━━━━━ Supplied material ━━━━━
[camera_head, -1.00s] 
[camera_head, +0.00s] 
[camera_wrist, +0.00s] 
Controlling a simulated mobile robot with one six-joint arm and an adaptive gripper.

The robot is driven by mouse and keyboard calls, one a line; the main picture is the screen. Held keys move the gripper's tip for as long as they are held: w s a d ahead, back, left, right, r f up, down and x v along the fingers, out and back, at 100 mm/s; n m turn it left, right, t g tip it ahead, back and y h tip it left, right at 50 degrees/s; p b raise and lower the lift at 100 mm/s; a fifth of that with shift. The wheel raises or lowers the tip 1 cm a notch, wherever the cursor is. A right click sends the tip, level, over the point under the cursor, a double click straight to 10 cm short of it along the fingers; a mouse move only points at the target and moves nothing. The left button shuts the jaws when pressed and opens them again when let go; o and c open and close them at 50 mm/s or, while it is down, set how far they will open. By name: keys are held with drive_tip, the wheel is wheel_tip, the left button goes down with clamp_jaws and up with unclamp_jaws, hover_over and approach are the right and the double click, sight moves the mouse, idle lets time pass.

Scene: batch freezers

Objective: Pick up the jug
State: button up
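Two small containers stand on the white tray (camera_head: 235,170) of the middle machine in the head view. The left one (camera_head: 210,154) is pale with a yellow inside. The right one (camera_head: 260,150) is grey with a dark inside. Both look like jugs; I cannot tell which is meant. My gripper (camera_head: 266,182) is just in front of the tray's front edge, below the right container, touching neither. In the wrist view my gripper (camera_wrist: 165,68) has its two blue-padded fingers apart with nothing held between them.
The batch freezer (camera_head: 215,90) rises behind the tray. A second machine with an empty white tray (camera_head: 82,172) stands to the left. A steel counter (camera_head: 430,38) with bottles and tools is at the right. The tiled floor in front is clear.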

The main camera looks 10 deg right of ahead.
━━━━━
§ **Task to complete**: Reproduce verbatim only this range: the first line of the material through the line that contains "Controlling a simulated", inclusive.

§ **Result of this task**:
[camera_head, -1.00s] 
[camera_head, +0.00s] 
[camera_wrist, +0.00s] 
Controlling a simulated mobile robot with one six-joint arm and an adaptive gripper.

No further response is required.